Except a funny thing happened on the road between reality and inevitability. There was always a chance that the Game of Thrones cast might repeat, though it was unlikely, given The Crown’s buzz and Netflix accessibility at the moment. There was the cast of Downton Abbey, too, gathered together one final time, in a glow of sentimentality and nostalgia. Then there was the ensemble cast of new upstart Westworld, poised to inherit the mantle of HBO prestige drama and top ratings-grabber once Game of Thrones retires following its two shortened seasons.

When Foy won her SAG Award for The Crown, fellow Britisher and fellow nominee for Stranger Things, 12-year-old Millie Bobby Brown, jumped out of her seat, yelled, and punched the air as if she had won the award herself.

As the TV awards portion of the evening drew to a close, the all-important Drama Series Ensemble award — important because any actor worth her salt will tell you it’s all about the cast, not one individual  — went to . . . Stranger Things (right). And all pandemonium broke loose.

Stranger Things is the year’s most improbable, most eccentric, unexpected, unpredictable, and all-too-easily overlooked TV drama. A neurotic, lovable sci-fi parable set in a 1980s small forest town — eerie, mysterious, and suspenseful, yet wry, funny, and sharp as a tack — as though Northern Exposure had somehow morphed into Twin Peaks, with the actress from Edward Scissorhands surrounded by a cast of kids who look as if they stepped straight out of Stand By Me. Stranger Things has touched the popular nerve, even though no one can quite explain what it is.

Winona Ryder looked genuinely stunned as she took the stage, surrounded by a sea of screaming kids, led by the irrepressible Millie Brown; she mouthed the words “Are you kidding me?” and somehow had the presence of mind to leave out the f— word.

The SAG Awards are voted for by fellow actors — every working member of the SAG and AFTRA actors’ unions — which makes Stranger Things’ achievement all the more remarkable.

Even more remarkable, given that standing O’s are usually reserved for the likes of Lily Tomlin: the entire Shrine Auditorium crowd rose to its feet, mostly out of sheer delight and partly, perhaps, because of the strange alchemy that has formed around nearly everything to do with Stranger Things.

If ever there was a show that picked up where Freaks and Geeks left off, it’s Stranger Things. Freaks and geeks are not too popular right now, this week of all weeks. And David Harbour, the 41-year-old New York native and career character actor who plays Stranger Things’ police chief Jim Hopper (left), wasn’t about to let the gathering at the Shrine Auditorium — or viewers watching at home — forget it.

He read — no, shouted — off a prepared sheet of paper, even as he appeared visibly overwhelmed by the sheer surprise, and absurdity, of his little Netflix show and his Stranger Things colleagues winning over the acting ensembles from The Crown and Game of Thrones.
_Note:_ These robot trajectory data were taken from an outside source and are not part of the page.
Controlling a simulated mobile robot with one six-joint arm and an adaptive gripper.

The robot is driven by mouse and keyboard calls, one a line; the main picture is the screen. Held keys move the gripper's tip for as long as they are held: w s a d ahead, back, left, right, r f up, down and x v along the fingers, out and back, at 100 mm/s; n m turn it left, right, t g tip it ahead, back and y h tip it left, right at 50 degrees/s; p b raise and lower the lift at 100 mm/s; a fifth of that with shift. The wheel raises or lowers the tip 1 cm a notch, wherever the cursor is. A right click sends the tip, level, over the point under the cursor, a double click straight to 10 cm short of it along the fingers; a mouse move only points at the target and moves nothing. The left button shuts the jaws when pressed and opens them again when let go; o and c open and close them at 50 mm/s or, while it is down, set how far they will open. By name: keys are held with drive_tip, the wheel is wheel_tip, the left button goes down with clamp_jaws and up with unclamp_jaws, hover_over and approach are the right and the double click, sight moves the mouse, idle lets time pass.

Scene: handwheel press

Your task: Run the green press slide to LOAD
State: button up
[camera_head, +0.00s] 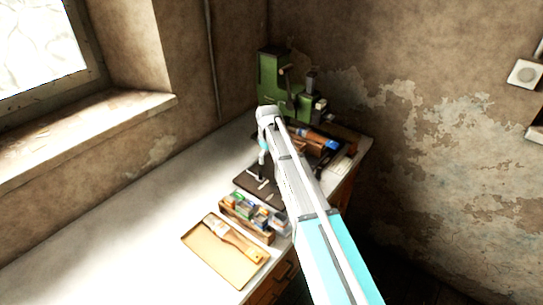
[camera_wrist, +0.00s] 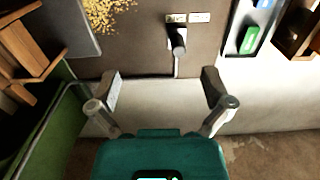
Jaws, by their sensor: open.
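The green press (camera_head: 272,75) stands at the far end of the bench, in the corner, with a dark lever on its front. The slide and any LOAD mark are too small to read. My gripper (camera_head: 262,172) hangs down over a dark board (camera_head: 246,183) in front of the press. In the wrist view my gripper (camera_wrist: 161,88) is open and empty, its fingers wide apart.
The pale bench (camera_head: 110,215) is clear on the left. A tan tray (camera_head: 205,255) with a brush and a box of small coloured items (camera_head: 230,207) lie in front. A dark tray (camera_wrist: 250,42) with a green item is at upper right in the wrist view.

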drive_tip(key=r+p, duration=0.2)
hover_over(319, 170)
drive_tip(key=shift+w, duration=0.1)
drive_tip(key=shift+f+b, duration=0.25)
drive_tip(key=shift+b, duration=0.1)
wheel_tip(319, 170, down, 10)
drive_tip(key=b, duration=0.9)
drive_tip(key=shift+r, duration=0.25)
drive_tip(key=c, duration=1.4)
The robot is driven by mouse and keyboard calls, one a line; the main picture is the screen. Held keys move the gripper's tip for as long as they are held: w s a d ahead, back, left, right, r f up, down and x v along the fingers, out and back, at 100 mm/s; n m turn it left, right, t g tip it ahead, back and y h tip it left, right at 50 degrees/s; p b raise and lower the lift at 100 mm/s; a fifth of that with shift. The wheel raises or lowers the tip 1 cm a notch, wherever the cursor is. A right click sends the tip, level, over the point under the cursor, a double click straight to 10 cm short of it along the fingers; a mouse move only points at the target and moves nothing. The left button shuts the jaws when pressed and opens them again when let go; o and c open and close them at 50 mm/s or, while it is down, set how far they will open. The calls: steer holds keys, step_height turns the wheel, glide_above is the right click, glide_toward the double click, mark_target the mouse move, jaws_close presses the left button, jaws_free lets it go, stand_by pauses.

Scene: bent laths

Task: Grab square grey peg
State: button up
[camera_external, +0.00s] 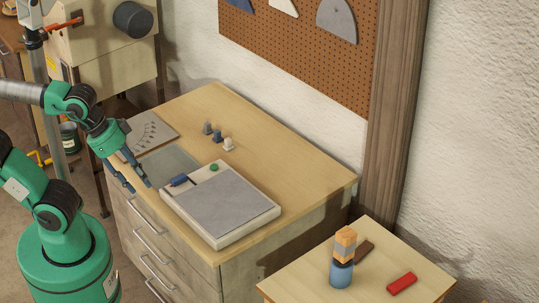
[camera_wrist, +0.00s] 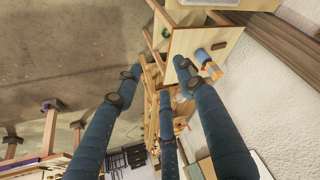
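Three small pegs on square-looking bases stand in a row at the back of the wooden workbench top (camera_external: 290,165). The left one is a dull grey peg (camera_external: 207,128), the middle one a blue peg (camera_external: 218,135), the right one a pale peg (camera_external: 228,144). They are too small to tell their cross-sections. My gripper (camera_external: 138,184) hangs at the bench's left front edge, left of and in front of the pegs and apart from them. Its blue fingers are spread with nothing between them, as the wrist view (camera_wrist: 157,68) also shows. I make out no pegs in the wrist view.
A pale tray with a grey panel (camera_external: 225,205), a blue item (camera_external: 179,181) and a green knob (camera_external: 214,168) lies on the bench. A board (camera_external: 150,132) lies behind my gripper. A side table (camera_external: 370,285) holds a blue cup (camera_external: 341,275) with stacked blocks and a red block (camera_external: 402,283).

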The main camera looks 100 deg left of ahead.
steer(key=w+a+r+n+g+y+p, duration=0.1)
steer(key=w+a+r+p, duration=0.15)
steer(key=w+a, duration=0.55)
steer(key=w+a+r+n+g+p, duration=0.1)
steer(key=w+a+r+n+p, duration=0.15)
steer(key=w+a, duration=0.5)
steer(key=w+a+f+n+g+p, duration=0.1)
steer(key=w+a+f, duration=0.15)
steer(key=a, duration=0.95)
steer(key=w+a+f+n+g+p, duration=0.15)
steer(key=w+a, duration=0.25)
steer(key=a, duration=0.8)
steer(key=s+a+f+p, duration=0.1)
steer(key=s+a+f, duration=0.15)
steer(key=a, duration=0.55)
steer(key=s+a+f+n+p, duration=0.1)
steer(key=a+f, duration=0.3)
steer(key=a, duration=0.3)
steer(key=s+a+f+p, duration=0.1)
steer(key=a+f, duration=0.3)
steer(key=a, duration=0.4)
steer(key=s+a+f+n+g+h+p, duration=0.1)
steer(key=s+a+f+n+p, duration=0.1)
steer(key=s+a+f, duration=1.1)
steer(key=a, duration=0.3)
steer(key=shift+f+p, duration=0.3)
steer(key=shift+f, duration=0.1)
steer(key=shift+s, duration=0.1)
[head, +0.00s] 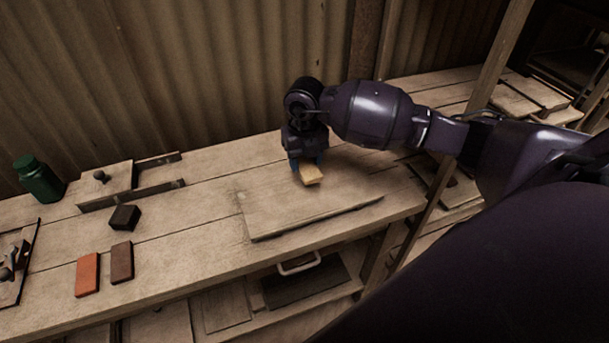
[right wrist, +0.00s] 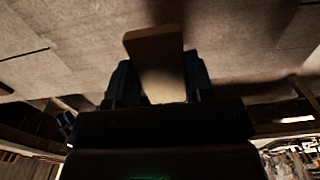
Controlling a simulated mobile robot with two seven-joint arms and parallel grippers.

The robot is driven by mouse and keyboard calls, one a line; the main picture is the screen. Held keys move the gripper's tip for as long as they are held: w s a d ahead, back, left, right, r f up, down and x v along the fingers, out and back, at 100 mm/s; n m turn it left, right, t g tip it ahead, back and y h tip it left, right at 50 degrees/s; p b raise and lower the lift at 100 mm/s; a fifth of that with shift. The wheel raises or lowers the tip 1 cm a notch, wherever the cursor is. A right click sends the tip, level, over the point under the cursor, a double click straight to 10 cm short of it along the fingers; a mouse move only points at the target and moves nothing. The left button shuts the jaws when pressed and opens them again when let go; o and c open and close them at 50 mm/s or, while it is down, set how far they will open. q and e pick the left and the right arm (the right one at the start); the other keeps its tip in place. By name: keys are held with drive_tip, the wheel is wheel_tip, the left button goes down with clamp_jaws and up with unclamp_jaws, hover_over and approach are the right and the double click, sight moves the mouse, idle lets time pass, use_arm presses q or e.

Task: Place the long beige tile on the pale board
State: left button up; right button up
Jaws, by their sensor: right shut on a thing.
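The long beige tile (head: 311,175) is in my right gripper (head: 307,165), which is shut on it and points down over the pale board (head: 270,215). The tile also shows in the right wrist view (right wrist: 157,62), between the two dark fingers (right wrist: 158,88). One end of the tile sticks out past the fingers. I cannot tell whether the tile touches the board or hangs just above it. The board lies flat on the right part of the bench, with a dark front edge. My left gripper is not in view.
On the wooden bench (head: 190,240) to the left are an orange tile (head: 88,275), a brown tile (head: 122,262), a dark block (head: 125,217), a wooden press-like fixture (head: 105,183) and a green jar (head: 38,178). A corrugated wall (head: 150,80) stands behind. Most of the board's surface is clear.

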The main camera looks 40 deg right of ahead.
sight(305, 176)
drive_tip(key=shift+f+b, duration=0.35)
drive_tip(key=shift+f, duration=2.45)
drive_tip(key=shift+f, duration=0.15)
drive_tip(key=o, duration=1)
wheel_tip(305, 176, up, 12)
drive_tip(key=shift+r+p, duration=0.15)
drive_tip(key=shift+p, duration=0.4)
It was a rousing, impassioned speech that wasn’t political — no names or parties were mentioned — as it was a call to action for dignity and human decency and, in keeping with the underlying message of Stranger Things, understanding and respect for “the other.”

It was the kind of speech that transcends the moment and becomes part of the public dialogue. It was just a silly awards show, after all, the kind of exercise in Hollywood self-congratulation that many conservatives from the heartland take issue with. Stranger Things, and that galvanizing, literally heart-pounding speech from David Harbour (top), changed all that.

Yes, there are cynics who will say it was just another example of Hollywood snowflakes trying to force their pinko values down the collective throats of real America, but anyone who was watching closely knows there was more going on there. The timing — this Sunday night of all Sunday nights — could not have been more apt.

In just two short minutes, Stranger Things became the most talked-about television series in America, and one of its most important.

 

David Harbour’s acceptance speech in full:

“In light of all that is going on in the world today, it is difficult to celebrate the already-celebrated Stranger Things. But this award from you, who take your craft seriously and earnestly believe — like me — that great acting can change the world, is a call to arms from our fellow craftsmen and -women to go deeper and, through our art, battle against fear, self-centeredness, and the exclusivity of a predominantly narcissistic culture.

“[It is a call to arms], through our craft, to cultivate a more empathetic and understanding society, by revealing intimate truths that serve as a forceful reminder to folks that when they feel broken and afraid and tired, they are not alone.

“We are united in that we are all human beings and we are all together on this horrible, painful, joyous, exciting, and mysterious ride that is being alive. 

“Now, as we act in the continuing narrative of Stranger Things, we 1983 Midwesterners will repel bullies. We will shelter freaks and outcasts, those who have no home. We will get past the lies. We will hunt monsters.

“And when we are at a loss amidst the hypocrisy and casual violence of certain individuals and institutions, we will, as per Chief Jim Hopper, punch some people in the face when they seek to destroy what we have envisioned for ourselves and the marginalized.

“And we will do it all with soul, with heart, and with joy. We thank you for this responsibility.”